COURTNEY BARNETT (2018) Tell Me How You
Really Feel
Timbro vocale monocromatico che ben si adatta all’attitudine/estetica
slacker (per chi apprezza --e non sono tra quelli-- il cantato
tra lo svogliato ed il pigro, senza chiedersi se sia dovuto a
snobismo, sufficienza, o scarse qualità tecniche vocali), il secondo
album (terzo con quello dello scorso anno cofirmato con Kurt Vile,
qualitativamente interlocutorio) della ventisettenne australiana è
già materia di discussione come capita alle stars, sebbene
underground. Meriti la Barnett ne esibisce in abbondanza, dal momento
che poche come lei sanno fondere il garage à-la Velvet
Underground con lo slacker loureediano solista, l’urgenza
post-punk di Sleater-Kinney, Hole e Breeders,
l’hard-grunge dei Nirvana, l’indie-rock dei ’90,
l’impeto delle riot grrrls e le icone trasversali Patti Smith
e PJ Harvey. Le chitarre ritmiche (modesto lo spazio
riservato alla solista, come da protocollo dei generi citati)

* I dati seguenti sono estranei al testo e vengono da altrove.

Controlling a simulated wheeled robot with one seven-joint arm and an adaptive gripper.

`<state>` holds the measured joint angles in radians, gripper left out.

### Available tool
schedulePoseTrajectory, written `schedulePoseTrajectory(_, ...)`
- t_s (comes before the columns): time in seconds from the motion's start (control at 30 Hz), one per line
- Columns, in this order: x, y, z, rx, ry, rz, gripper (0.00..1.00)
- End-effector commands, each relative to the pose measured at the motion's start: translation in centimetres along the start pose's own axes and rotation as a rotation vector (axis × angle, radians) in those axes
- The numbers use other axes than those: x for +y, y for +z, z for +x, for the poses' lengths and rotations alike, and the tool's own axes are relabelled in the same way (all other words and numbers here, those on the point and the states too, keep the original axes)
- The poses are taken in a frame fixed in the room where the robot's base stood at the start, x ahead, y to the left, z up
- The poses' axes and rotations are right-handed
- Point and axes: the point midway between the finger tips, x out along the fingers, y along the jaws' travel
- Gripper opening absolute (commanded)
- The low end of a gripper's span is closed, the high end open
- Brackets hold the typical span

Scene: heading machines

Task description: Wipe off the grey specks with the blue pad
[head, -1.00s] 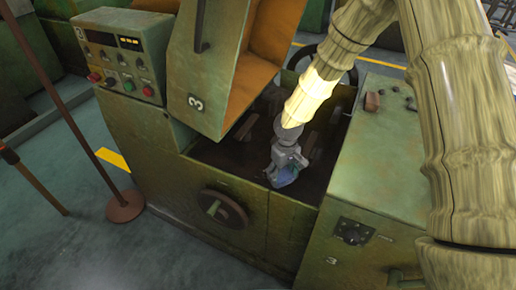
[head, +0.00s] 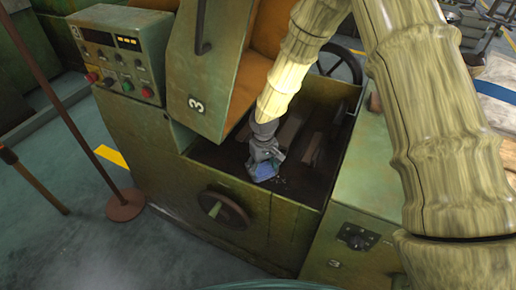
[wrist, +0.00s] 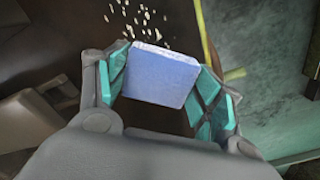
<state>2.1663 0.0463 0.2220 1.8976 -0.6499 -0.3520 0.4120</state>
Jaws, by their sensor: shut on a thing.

grattugiate e la voce monocorde riescono incomprensibilmente ad
esprimere rabbia orecchiabile, tanto che numerosi sono i singoli
indie che la cantautrice (chè tale resta) sforna, al punto da
ritrovarsi a canticchiarli nonostante al primo approccio la sua
proposta possa risultare ostica. Sconsigliato, da quanto scritto, a
chi apprezza arrangiamenti eleganti, armonie vocali raffinate,
perizia tecnica e soluzioni strumentali ariose e colorate. Qui si va
all’essenza della musica rock, senza abbellimenti di sorta.
Voto Microby: 7.7
Preferite: Need
A Little Time, Charity, Hopefulessness
ALELA
DIANE (2018) Cusp
Sesto album per la cantautrice
californiana (di Nevada City, come Joanna Newsom), il più maturo ma
anche il più bello, insieme al debutto The
Pirate's Gospel che
l'aveva fatta conoscere nel 2006. Ed il più coeso, bilanciato,
raffinato nel suo folk-pop
bucolico che
riconosce tra le muse ispiratrici Sandy
Denny, Joni Mitchell
e Carole King.
É una sorta di concept album partorito (è proprio il caso di dirlo)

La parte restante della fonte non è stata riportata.